→ Stored data entries:
..............................

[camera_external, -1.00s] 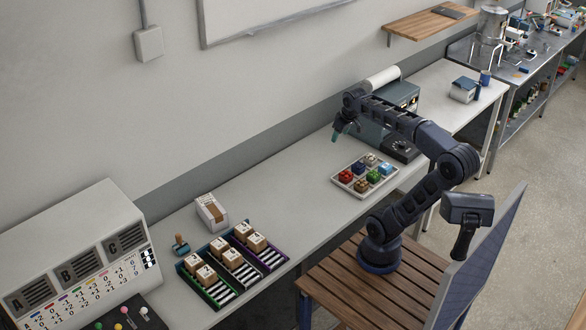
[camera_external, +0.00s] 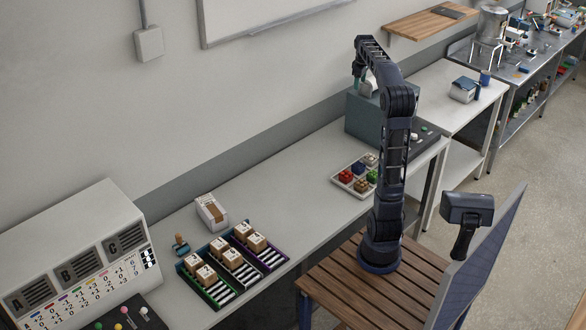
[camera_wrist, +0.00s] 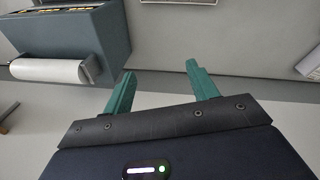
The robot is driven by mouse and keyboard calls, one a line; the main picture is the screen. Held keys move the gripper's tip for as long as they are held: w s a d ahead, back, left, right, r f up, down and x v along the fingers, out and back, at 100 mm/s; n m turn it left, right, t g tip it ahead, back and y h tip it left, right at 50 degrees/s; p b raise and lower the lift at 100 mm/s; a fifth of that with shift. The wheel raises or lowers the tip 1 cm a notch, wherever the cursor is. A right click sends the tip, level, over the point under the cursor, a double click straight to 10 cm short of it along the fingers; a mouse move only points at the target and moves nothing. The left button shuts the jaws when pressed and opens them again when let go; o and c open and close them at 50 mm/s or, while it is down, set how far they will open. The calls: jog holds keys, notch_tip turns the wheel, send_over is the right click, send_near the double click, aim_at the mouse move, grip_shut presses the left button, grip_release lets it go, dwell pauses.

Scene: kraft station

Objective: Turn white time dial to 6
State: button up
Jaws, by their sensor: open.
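My gripper (camera_external: 364,76) is raised high above the back of the bench, over a grey-blue machine (camera_external: 362,116). In the wrist view my gripper (camera_wrist: 160,85) has its two teal fingers wide apart with nothing between them. The machine (camera_wrist: 92,35) is at upper left there, with a white roll (camera_wrist: 50,70) on its side, apart from the fingers. A dark control panel (camera_external: 426,130) shows just right of my arm, with a small pale spot on it. I cannot tell whether that spot is the white time dial. My arm hides part of the machine's front.
A white tray with colored blocks (camera_external: 346,181) sits left of my arm. Colored racks with wooden blocks (camera_external: 232,258) and a lettered panel (camera_external: 75,265) stand further left. The bench between tray and racks is clear. A wooden shelf (camera_external: 425,24) hangs on the wall behind.

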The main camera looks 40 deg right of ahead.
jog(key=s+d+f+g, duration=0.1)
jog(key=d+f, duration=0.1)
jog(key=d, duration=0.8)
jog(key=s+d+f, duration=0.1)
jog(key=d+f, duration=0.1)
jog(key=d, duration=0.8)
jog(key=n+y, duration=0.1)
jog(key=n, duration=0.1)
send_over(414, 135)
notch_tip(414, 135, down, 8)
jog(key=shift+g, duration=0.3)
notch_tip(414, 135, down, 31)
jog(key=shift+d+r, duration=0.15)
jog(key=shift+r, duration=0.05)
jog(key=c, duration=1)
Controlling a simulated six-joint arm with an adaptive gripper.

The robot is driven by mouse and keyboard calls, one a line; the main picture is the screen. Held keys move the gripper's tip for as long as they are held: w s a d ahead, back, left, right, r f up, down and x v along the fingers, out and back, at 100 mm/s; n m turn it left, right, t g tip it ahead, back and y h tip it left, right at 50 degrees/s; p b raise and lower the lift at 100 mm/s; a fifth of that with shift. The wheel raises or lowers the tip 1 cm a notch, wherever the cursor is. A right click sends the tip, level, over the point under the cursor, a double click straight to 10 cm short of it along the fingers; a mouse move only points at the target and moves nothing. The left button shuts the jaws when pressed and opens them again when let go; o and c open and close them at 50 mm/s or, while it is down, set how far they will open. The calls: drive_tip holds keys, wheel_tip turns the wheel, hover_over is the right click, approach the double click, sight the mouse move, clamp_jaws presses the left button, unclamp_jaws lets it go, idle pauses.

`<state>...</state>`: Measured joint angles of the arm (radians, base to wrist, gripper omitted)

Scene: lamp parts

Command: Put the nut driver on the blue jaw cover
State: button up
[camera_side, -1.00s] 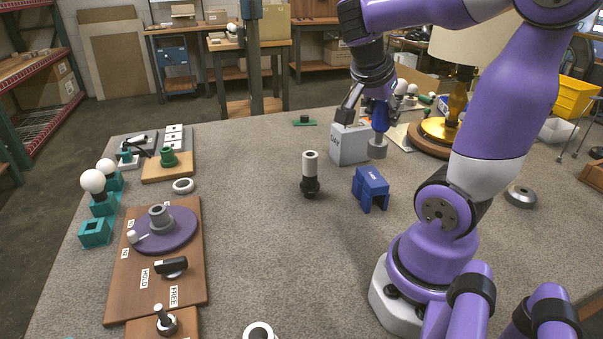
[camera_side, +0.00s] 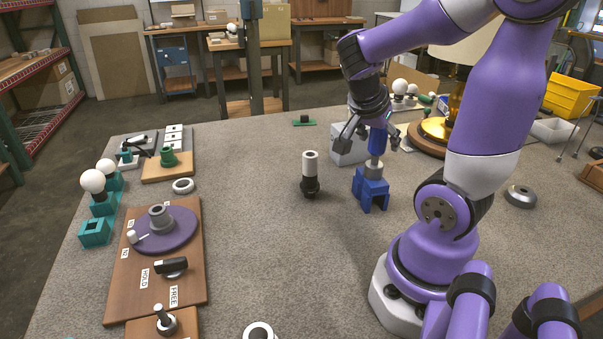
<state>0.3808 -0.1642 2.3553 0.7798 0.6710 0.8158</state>
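The jaw cover is a blue, channel-shaped block on the grey table. My gripper (camera_side: 371,143) points down around the handle with its fingers spread. A gap shows between the left finger and the handle. The handle's top is hidden by the gripper, and exact contact at the socket is too small to tell.
A grey box (camera_side: 347,152) stands just behind the gripper. A black-and-white cylindrical part (camera_side: 310,175) stands left of the jaw cover. A brass lamp base (camera_side: 435,130) is at the back right.

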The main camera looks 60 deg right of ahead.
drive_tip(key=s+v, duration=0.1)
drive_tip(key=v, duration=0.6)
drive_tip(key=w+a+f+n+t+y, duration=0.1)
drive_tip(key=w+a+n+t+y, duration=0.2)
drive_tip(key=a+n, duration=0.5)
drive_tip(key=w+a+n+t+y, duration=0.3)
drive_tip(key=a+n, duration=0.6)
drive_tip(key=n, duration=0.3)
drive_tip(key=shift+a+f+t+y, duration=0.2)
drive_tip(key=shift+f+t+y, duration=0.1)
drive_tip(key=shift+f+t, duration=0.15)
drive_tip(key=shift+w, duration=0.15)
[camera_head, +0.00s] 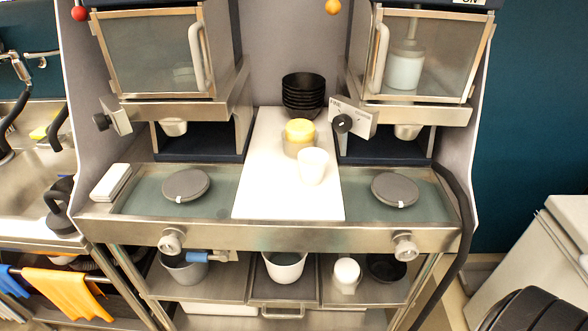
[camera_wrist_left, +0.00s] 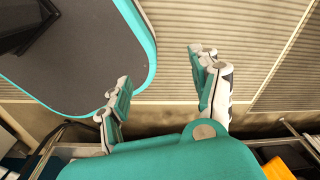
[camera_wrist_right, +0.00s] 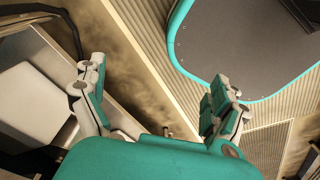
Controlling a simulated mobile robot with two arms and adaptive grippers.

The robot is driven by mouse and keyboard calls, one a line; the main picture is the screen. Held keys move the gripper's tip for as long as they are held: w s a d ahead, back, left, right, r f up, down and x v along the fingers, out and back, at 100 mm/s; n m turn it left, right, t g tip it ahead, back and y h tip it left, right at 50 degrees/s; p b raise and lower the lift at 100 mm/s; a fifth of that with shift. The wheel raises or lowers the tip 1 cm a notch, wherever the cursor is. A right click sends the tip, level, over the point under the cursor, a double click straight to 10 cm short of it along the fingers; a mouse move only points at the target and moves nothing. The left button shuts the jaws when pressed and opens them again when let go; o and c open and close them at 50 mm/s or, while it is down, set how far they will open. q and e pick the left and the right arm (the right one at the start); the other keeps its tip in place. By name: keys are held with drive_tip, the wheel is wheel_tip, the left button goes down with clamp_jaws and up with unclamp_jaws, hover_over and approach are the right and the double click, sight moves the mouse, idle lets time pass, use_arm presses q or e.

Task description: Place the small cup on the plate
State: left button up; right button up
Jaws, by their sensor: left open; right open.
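A small white cup (camera_head: 313,166) stands upright on the white board in the middle of the counter. Two round dark grey plates lie on the counter, a left plate (camera_head: 186,185) and a right plate (camera_head: 395,190); both look bare. The cup stands between them, apart from both. My left gripper (camera_wrist_left: 163,72) is open and empty in the left wrist view. My right gripper (camera_wrist_right: 158,75) is open and empty in the right wrist view. Neither gripper shows in the head view, and neither is near the cup or plates.
A clear container with a yellow top (camera_head: 299,131) stands just behind the cup. A stack of black bowls (camera_head: 304,92) stands farther back. Dispensers flank the board, with a left knob (camera_head: 102,122) and a right knob (camera_head: 342,123). The front of the white board (camera_head: 270,200) is clear.

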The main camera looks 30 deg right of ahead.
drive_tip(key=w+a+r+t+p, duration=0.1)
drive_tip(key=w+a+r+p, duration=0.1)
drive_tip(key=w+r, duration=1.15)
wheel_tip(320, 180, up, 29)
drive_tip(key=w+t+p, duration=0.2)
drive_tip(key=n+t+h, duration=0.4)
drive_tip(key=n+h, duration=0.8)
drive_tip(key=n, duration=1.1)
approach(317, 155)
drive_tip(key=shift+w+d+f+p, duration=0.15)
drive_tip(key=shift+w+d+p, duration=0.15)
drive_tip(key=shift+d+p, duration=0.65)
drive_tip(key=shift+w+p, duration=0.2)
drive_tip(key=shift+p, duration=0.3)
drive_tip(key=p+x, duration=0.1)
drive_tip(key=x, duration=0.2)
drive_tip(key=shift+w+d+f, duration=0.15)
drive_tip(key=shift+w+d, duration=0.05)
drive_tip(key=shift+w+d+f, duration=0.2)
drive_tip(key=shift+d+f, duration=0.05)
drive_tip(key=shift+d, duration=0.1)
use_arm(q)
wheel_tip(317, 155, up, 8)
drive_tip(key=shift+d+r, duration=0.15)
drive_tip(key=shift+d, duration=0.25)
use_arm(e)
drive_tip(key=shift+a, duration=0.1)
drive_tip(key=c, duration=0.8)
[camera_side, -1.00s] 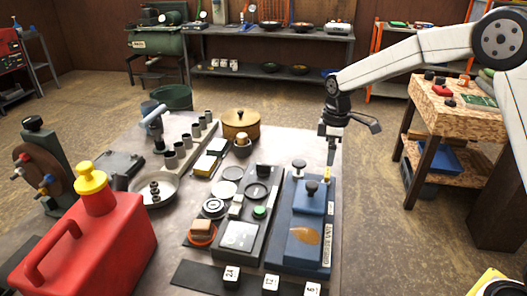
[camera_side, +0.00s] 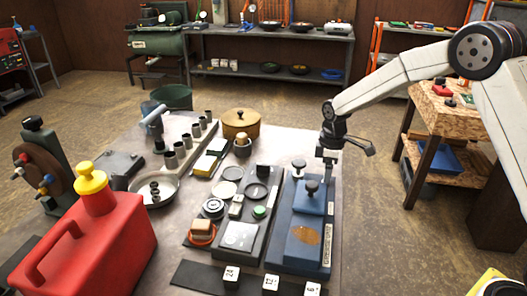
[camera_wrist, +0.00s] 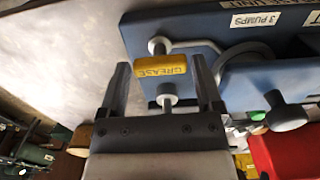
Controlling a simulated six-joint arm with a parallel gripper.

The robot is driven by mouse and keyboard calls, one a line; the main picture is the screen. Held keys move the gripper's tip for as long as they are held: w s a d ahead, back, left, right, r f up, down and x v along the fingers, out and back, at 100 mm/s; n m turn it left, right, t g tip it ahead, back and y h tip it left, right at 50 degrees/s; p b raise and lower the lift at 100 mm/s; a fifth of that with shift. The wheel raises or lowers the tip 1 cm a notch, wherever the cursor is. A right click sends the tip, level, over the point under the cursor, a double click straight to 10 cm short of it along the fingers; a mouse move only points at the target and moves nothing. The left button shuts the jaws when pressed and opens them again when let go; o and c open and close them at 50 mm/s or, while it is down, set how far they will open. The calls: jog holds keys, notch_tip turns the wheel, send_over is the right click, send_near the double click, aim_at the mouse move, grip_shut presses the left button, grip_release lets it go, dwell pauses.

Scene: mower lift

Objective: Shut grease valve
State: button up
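The grease valve has a yellow lever labelled GREASE (camera_wrist: 160,68) in the wrist view, at the edge of a blue unit (camera_wrist: 240,92) with a "3 PUMPS" label. A grey round-ended stem (camera_wrist: 166,97) shows just below the yellow part. My gripper (camera_wrist: 160,62) is open, with one finger on each side of the yellow lever and visible gaps to both. In the side view my gripper (camera_side: 328,175) points down at the right edge of the blue unit (camera_side: 304,238). The yellow lever is hidden there, behind or between the fingers.
Dark-knobbed plungers (camera_side: 311,187) stand on the blue unit close to my gripper. A dark tray of round parts (camera_side: 238,238) lies to its left. A red can (camera_side: 110,245) stands at the front left.

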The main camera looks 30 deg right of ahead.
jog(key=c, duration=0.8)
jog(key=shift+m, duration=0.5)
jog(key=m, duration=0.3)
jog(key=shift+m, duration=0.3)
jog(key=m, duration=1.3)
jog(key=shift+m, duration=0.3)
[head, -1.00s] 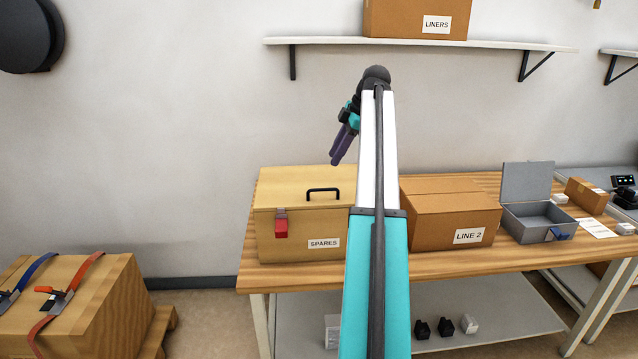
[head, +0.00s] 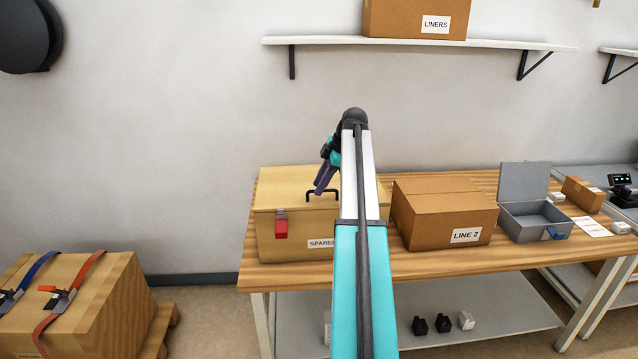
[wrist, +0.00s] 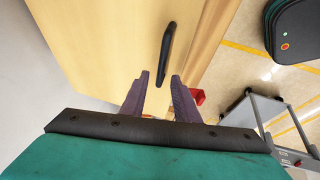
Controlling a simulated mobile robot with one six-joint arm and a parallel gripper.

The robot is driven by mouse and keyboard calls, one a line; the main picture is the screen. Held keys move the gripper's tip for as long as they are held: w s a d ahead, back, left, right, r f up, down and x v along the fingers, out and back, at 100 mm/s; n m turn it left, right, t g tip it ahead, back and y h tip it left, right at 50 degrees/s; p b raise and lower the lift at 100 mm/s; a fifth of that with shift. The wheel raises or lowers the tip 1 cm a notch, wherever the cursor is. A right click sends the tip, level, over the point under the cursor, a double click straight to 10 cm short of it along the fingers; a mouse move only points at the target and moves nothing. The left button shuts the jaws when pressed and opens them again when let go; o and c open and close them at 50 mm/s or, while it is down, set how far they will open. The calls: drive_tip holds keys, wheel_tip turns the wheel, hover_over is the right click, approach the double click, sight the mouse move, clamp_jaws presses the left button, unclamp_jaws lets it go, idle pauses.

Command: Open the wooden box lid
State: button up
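The wooden box (head: 275,238), labelled SPARES, stands on the bench with its lid (head: 280,186) shut. A black handle (head: 312,194) is on top of the lid, and a red latch (head: 281,228) is on the front. The handle also shows in the wrist view (wrist: 166,42), just beyond my fingertips. My gripper (head: 320,190) is above the lid, by the handle, pointing down. In the wrist view its two purple fingers (wrist: 162,78) are apart with nothing between them. The red latch (wrist: 197,96) shows partly behind the right finger. My arm hides the box's right part.
A cardboard box (head: 430,218) labelled LINE 2 stands just right of the wooden box. An open grey metal box (head: 520,220) is farther right. A shelf (head: 330,42) with a LINERS box (head: 400,18) hangs above. A strapped crate (head: 100,305) stands at left.

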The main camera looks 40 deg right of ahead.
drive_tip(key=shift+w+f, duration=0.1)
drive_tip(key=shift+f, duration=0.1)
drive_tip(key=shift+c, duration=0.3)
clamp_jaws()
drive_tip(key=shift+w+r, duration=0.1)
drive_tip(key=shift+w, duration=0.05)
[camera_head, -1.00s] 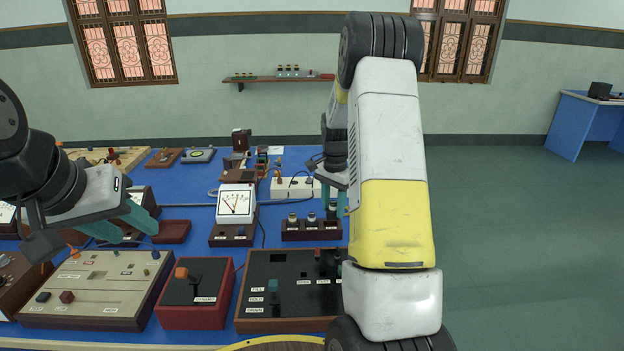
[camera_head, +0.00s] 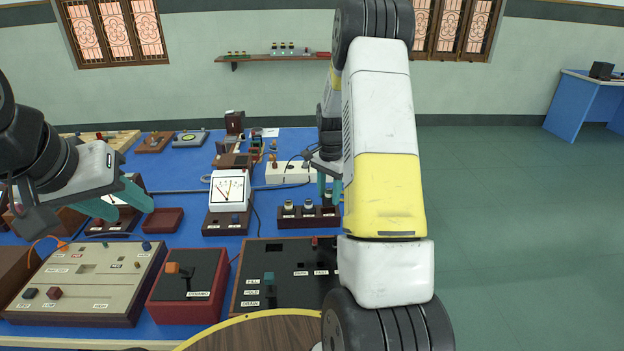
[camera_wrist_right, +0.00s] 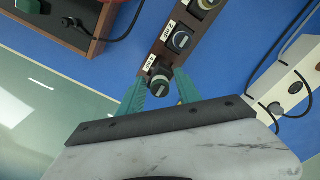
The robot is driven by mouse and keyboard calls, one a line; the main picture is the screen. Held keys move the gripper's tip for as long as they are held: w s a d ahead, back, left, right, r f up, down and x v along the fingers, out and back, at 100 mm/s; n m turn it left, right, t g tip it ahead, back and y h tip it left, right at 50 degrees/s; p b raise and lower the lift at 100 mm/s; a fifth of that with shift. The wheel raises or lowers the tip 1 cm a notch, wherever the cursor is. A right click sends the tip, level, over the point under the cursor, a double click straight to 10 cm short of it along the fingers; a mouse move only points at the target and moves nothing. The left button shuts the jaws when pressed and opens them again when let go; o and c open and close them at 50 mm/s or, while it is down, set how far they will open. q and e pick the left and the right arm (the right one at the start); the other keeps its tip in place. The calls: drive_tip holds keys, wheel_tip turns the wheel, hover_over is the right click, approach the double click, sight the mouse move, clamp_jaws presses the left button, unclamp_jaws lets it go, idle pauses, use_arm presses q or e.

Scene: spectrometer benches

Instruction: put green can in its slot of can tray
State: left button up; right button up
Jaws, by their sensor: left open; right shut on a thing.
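The can tray (camera_head: 296,224) is a dark brown block on the blue bench, with two pale-topped cans standing in it. It shows in the right wrist view (camera_wrist_right: 164,62) as a labelled diagonal strip. My right gripper (camera_head: 329,196) is shut on the green can (camera_wrist_right: 160,82), at the tray's right end in the head view. The fingers partly hide the can, and I cannot tell whether it is fully seated or just above its slot. My left gripper (camera_head: 132,211) is open and empty over the left side of the bench, near a small dark red tray (camera_head: 163,221).
A white meter (camera_head: 229,188) stands left of the can tray. A black control panel (camera_head: 285,280) and a red lever box (camera_head: 188,287) lie in front. A white socket strip (camera_head: 287,173) with cables is behind the can tray, near my right gripper.

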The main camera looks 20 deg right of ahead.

..............................

→ STATED EXERCISE:
Copy exactly the stretch of lines that starts at the line holding "[wrist, +0.00s]" and ends at the line holding "Controlling a simulated mobile robot with one". Drop the pictures.

→ CORRECT OUTPUT:
[wrist, +0.00s] 
Controlling a simulated mobile robot with one six-joint arm and a parallel gripper.

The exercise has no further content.